In a sign that the vote to leave the EU has done nothing to derail plans to put the country’s finances back on a stable footing, the Office for National Statistics said the Government borrowed £40.5billion last year – down from £153billion in 2009-10 under the last Labour government.
It is also around half the amount George Osborne predicted Britain would borrow last year in the event of a Brexit vote.
The figures give the lie to warnings that the decision to leave the EU would crash the economy and hammer tax receipts.
Instead, last year’s deficit was 2 per cent of national income – the lowest since 200102, when Tony Blair and Gordon Brown began a debt-fuelled spending spree.
When the Tory-Lib Dem Coalition came to power in 2010, the deficit stood at 9.9 per cent of gross domestic product.
Liz Truss, Chief Secretary to the Treasury, said: ‘Borrowing as a share of our economy is at a 16-year low.
‘This is a testament to the hard work of the British people as we fix our finances and build a Britain fit for the future.
‘We are strengthening the economy whilst cutting income tax and investing in public services. Labour would put that all at risk with their bonkers borrowing binge.’

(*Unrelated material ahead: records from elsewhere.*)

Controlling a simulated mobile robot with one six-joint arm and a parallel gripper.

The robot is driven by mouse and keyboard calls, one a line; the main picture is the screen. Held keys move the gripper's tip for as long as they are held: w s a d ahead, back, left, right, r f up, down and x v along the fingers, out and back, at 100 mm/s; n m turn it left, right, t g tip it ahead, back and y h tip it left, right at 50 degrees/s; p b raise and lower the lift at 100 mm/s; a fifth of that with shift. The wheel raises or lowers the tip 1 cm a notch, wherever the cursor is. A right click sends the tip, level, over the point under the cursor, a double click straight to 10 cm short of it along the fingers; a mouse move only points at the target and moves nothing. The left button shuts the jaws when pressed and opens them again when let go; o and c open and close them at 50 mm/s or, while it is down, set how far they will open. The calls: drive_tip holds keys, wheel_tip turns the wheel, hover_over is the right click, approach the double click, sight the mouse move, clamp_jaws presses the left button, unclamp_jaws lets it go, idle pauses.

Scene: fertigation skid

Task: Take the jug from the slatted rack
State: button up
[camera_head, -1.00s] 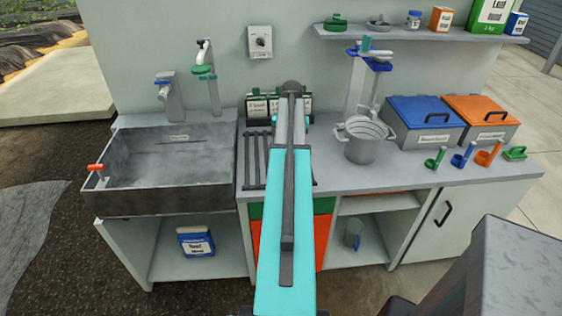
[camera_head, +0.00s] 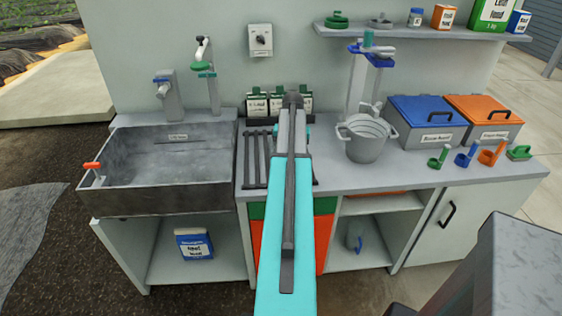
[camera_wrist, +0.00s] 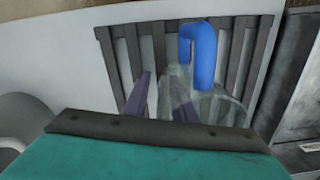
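The jug (camera_wrist: 222,105) is clear with a blue handle (camera_wrist: 203,50) and shows in the wrist view on the slatted rack (camera_wrist: 245,50). In the head view my arm hides the jug, and the rack (camera_head: 256,165) shows left of the arm. My gripper (camera_wrist: 162,105) is open over the rack at the left side of the jug. Its left finger is in clear view beside the jug. Its right finger shows dimly through or against the clear body. I cannot tell whether either finger touches the jug.
A grey sink (camera_head: 160,165) lies left of the rack. A metal bucket (camera_head: 366,145) stands right of my arm, with blue (camera_head: 425,115) and orange (camera_head: 485,112) lidded boxes beyond. Another clear vessel (camera_head: 354,240) with blue sits on the lower shelf. Several cartons stand behind the rack.

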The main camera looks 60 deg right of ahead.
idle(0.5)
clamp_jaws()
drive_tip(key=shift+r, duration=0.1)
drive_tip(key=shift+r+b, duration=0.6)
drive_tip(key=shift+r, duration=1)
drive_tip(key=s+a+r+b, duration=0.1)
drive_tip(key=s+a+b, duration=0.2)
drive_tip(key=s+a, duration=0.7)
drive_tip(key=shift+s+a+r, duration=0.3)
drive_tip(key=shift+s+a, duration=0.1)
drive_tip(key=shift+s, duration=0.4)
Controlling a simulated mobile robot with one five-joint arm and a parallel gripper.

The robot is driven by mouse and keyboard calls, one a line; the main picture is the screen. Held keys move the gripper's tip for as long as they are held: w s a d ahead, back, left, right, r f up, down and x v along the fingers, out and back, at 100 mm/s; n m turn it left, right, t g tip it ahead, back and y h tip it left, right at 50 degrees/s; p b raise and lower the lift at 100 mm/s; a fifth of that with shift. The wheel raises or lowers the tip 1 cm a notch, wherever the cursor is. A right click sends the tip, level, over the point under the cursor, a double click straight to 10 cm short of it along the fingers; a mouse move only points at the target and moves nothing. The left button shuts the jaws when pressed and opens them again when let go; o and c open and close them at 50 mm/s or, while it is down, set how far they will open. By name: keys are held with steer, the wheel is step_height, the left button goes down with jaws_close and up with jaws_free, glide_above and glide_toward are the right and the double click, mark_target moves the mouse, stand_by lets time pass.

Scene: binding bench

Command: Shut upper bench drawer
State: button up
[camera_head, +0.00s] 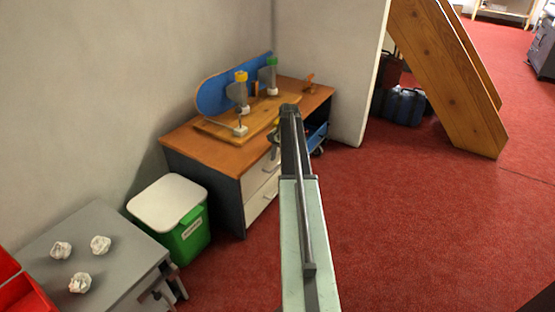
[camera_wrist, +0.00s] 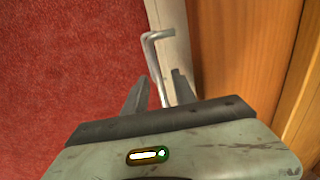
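The bench (camera_head: 215,150) has an orange wooden top and dark sides, with two white drawer fronts facing right. The upper drawer (camera_head: 260,172) is above the lower drawer (camera_head: 262,200); my arm hides part of both. I cannot tell how far the upper one stands out. In the wrist view a white drawer edge (camera_wrist: 176,35) runs beside the wooden top (camera_wrist: 245,60). A bent silver handle (camera_wrist: 155,60) sticks out from it. My gripper (camera_wrist: 159,88) is open, with one finger on each side of the handle; contact is not clear. The head view does not show the fingers clearly.
A blue board (camera_head: 215,92) and a wooden base with clamps (camera_head: 215,131) stand on the bench. A green bin (camera_head: 190,238) with white lid and a grey table (camera_head: 95,255) are at left. A blue object (camera_head: 317,137) is partly behind my arm. Red floor (camera_head: 410,220) is clear at right.

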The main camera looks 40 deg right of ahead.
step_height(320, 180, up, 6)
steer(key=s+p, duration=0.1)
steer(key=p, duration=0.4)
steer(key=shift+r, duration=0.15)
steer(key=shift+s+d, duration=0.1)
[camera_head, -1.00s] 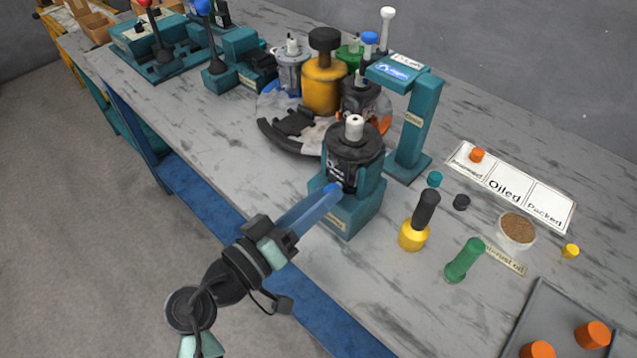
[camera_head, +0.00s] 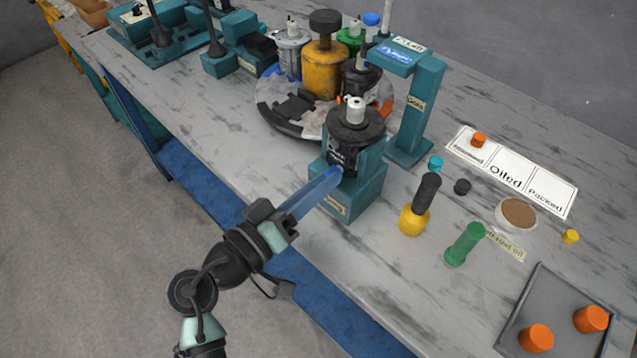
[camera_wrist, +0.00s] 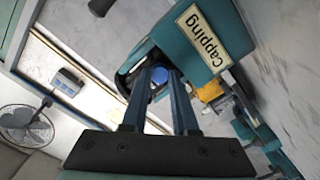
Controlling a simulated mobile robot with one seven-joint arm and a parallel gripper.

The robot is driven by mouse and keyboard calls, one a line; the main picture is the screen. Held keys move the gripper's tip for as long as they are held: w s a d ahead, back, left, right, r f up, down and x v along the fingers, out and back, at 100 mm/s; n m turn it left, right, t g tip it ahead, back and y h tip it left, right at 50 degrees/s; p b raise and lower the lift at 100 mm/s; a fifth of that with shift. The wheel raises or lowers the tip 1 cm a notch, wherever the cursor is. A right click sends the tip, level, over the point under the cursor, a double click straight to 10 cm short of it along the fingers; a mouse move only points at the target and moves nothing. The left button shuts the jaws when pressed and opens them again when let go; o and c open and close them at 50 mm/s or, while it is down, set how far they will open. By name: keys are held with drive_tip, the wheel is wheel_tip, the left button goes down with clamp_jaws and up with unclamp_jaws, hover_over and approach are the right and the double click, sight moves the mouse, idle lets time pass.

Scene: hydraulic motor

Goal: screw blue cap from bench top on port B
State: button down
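My gripper (camera_head: 326,178) reaches in from the lower left. Its long blue fingers end at the left side of the dark motor (camera_head: 352,132). The motor stands upright, white shaft up, in a teal fixture (camera_head: 352,196). In the wrist view the round blue cap (camera_wrist: 159,75) lies between my fingertips (camera_wrist: 158,84), and the gripper looks shut on it. In the head view only a bright blue spot of the cap (camera_head: 335,172) shows at the tips, against the motor's side. Port B is hidden; whether the cap is seated or threaded I cannot tell.
The "Capping" label (camera_wrist: 202,38) is beside my fingers. A teal post (camera_head: 418,110) stands behind the motor. To its right are a black-and-yellow tool (camera_head: 417,208), a green cylinder (camera_head: 465,244), small caps and a grey tray (camera_head: 565,308). A round carousel (camera_head: 275,118) with motors is behind.

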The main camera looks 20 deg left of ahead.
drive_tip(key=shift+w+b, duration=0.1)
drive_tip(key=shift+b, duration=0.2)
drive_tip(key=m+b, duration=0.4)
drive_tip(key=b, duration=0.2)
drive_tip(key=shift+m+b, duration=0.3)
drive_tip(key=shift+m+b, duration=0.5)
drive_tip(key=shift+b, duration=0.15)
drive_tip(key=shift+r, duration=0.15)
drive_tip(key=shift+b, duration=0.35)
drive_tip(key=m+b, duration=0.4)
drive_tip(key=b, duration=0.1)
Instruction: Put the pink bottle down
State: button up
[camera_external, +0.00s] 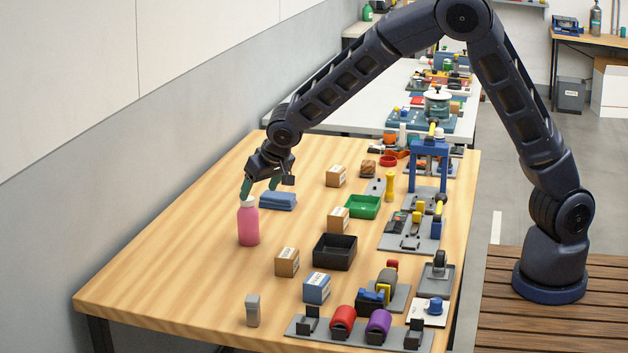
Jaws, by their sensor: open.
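The pink bottle (248,225) with a pale cap stands upright on the wooden table (180,257), toward its left side. My gripper (259,186) is just above the bottle, pointing down with its greenish fingers apart. One finger is close to the bottle's cap; I cannot tell whether it touches. The bottle's base appears to rest on the table.
A black tray (335,252), a green tray (363,206) and small boxes (287,262) stand further right. A grey block (253,310) is near the front. The table's left part is clear.

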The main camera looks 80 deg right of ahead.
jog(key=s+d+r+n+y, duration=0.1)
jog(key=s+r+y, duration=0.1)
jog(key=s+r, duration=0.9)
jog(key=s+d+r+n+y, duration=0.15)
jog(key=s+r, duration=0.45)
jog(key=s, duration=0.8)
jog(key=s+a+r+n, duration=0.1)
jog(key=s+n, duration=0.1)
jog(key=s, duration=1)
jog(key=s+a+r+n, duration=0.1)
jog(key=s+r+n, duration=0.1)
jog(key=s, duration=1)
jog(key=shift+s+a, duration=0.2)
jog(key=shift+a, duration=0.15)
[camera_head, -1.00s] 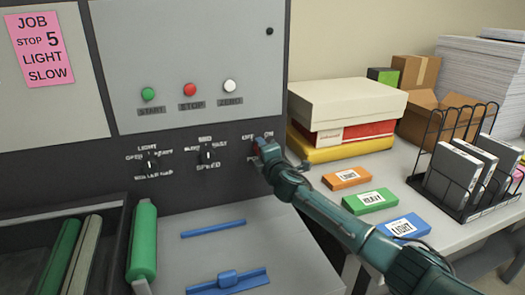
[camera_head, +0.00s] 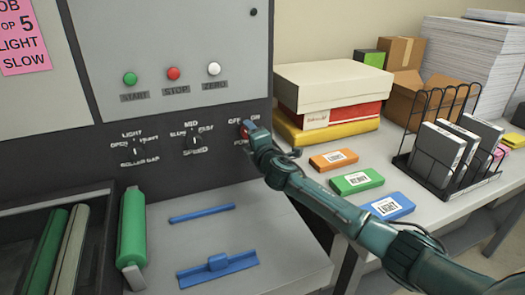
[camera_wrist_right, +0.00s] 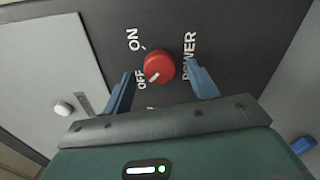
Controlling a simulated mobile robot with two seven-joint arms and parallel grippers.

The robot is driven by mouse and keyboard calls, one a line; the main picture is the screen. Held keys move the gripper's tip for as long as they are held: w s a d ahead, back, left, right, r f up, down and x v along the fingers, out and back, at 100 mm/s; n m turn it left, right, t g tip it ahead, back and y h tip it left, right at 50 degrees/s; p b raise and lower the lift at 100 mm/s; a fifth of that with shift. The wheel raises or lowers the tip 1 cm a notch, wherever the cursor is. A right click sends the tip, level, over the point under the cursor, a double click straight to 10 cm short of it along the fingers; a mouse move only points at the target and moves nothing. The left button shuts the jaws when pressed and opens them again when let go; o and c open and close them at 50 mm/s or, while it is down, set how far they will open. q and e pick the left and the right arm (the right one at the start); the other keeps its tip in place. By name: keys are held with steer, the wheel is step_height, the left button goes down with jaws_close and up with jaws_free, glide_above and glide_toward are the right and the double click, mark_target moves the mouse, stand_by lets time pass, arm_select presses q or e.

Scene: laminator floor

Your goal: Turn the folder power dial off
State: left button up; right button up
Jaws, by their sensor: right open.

In the so-called dossier of doom issued two years ago today, former chancellor Mr Osborne said borrowing would hit almost £78billion last year if voters opted for Brexit.
In the Autumn Statement in November 2016, the Office for Budget Responsibility pencilled in borrowing of £59billion as it warned of the impact of the Brexit vote.
In fact, the Government borrowed £40.5billion as tax receipts rose 3.4 per cent to a record £701.8billion. Corporation tax receipts rose 6.3 per cent to £57.7billion.
It borrowed a further £7.8billion in April, the first month of the fiscal year – down from £9billion in the same month last year.
Receipts from income tax and capital gains tax jumped 12.3 per cent to £12.8billion last month as record levels of employment boosted Treasury coffers. VAT receipts rose 2.8 per cent to £11.5billion.
The figures will put pressure on Chancellor Philip Hammond to ease austerity and free funds for public-sector pay rises.
But with the national debt close to £1.8trillion, or 85.1 per cent of national income, he is reluctant to embark on a spree.
The national debt has risen nearly six-fold since 2000, from just over £300billion to nearly £1.8trillion.
The Government spent £54.6billion in debt interest payments alone last year – or more than £1billion a week.